From mboxrd@z Thu Jan  1 00:00:00 1970
From: N8TM@aol.com
To: law@cygnus.com
Cc: amylaar@cygnus.co.uk, egcs@cygnus.com
Subject: Re: 19980707 built on win95/i686-pc-cygwin32
Date: Sun, 12 Jul 1998 00:41:00 -0000
Message-id: <404f573f.35a864cf@aol.com>
X-SW-Source: 1998-07/msg00425.html

In a message dated 7/11/98 11:04:08 PM Pacific Daylight Time,
law@hurl.cygnus.com writes:

> Any chance you could analyze this code in more detail?  I'm quite
>  interested in cases where gcse makes code slower.


Thanks for the suggestion.  The differences in performance turn out to be
confined to small parts of my benchmark codes.  In the Livermore Kernels
double precision, -fno-gcse makes a significant difference in just 2 of the 24
kernel tests.  By significant I mean a difference greater than the
"experimental timing error" assessed by the benchmark code.  I ran these tests
on Pentium II 233 Mhz, with -funroll-loops -malign-double -march=pentiumpro
-O2, with binutils-2.9.1 installed with the p2align hooks.  I quote numbers
from win95/cygwin32 first, then mention the comparison with Linux.  win95
timings were done with sys_clock() rewritten with QueryPerformance WinAPI
calls; Linux with cpu_time() from libU77.

Kernel 9 performance at vector length 101 drops from 58 to 52 Mflops with
gcse.  At vector length 15, it is 57 Mflops either way.  This is definitely
abnormal, for performance to drop with increasing vector length, and, to me,
this would indicate an increase in cache miss rate.

Kernel 16 drops from 39 to 34 Mflops with gcse, at all vector lengths
(15,40,75).  I don't see anything to tell whether this is a code size or a
jump target alignment effect.  It could easily be the latter.
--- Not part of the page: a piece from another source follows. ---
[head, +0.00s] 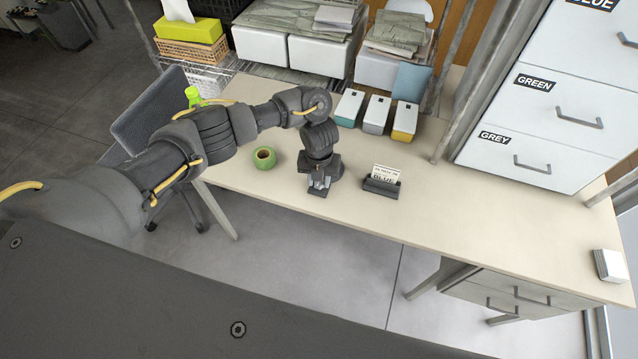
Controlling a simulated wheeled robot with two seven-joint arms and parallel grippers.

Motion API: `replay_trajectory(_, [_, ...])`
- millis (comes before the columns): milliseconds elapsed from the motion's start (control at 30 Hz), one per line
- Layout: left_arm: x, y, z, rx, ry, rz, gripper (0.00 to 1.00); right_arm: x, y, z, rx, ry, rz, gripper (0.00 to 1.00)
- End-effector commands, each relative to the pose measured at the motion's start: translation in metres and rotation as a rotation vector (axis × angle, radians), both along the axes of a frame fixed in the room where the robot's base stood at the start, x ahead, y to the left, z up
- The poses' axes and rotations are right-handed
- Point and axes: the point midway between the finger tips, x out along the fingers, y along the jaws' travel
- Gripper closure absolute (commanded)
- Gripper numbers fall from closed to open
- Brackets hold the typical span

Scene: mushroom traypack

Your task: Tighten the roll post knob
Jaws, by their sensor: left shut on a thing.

Kernels 9, 11, and 16 are the only ones where Linux (i686-pc-linux-gnulibc1)
performance is significantly better than win95/cygwin32.  Linux does not
exhibit any reduced performance with increased vector length.  Again, I think
this supports the supposition of an adverse cache effect under win95.

Maybe tomorrow I will get a chance to look at the .s code for these cases.  I
would look for a correlation with code size or order of data access.  I don't
know that I'm likely to see anything, or to figure out how to see the results
obtained by p2align.

I do see consistent increases in run time for number-crunching codes going
from Linux to win95.  On real codes, some of that evidently is in the slowness
of disk file access under win95.

Let's see if I can paste in source code for Kernels 9 and 16:
C***********************************************************************
C***  KERNEL 9      INTEGRATE PREDICTORS
C***********************************************************************
C
C
	  do k= 1,n
	    px(1,k)= dm28*px(13,k)+dm27*px(12,k)+dm26*px(11,k)+dm25*px(1
     &0,k)+dm24*px(9,k)+dm23*px(8,k)+dm22*px(7,k)+c0*(px(5,k)+px(6,k))+p
     &x(3,k)
	    enddo

C***********************************************************************
C***  KERNEL 16     MONTE CARLO SEARCH LOOP
C***********************************************************************
C
  do m= 1,zone(1)
	      j2= (n+n)*(m-1)+1
	      do k= 1,n
		  k2= k2+1
		  j4= j2+k+k
		  j5= zone(j4)
		  if(j5 >= n)then
		      if(j5 == n)then
			exit
			endif
		      k3= k3+1
		      if(d(j5) <  d(j5-1)*(t-d(j5-2))**2+(s-d(j5-3))**2+
     &(r-d(j5-4))**2)then
			goto200
			endif
		      if(d(j5) == d(j5-1)*(t-d(j5-2))**2+(s-d(j5-3))**2+
     &(r-d(j5-4))**2)then
			exit
			endif
		    else
		      if(j5-n+lb <  0)then
			  if(plan(j5) <  t)then
			    goto200
			    endif
			  if(plan(j5) == t)then
			    exit
			    endif
			else
			  if(j5-n+ii <  0)then
			      if(plan(j5) <  s)then
				goto200
				endif
			      if(plan(j5) == s)then
				exit
				endif
			    else
				if(plan(j5) <  r)then
				  goto200
				  endif
				if(plan(j5) == r)then
				  exit
				  endif
			    endif
			endif
		    endif
		  if(zone(j4-1) <= 0)then
		    goto200
		    endif
		enddo
	      exit
200             if(zone(j4-1) == 0)then
		  exit
		  endif
	    enddo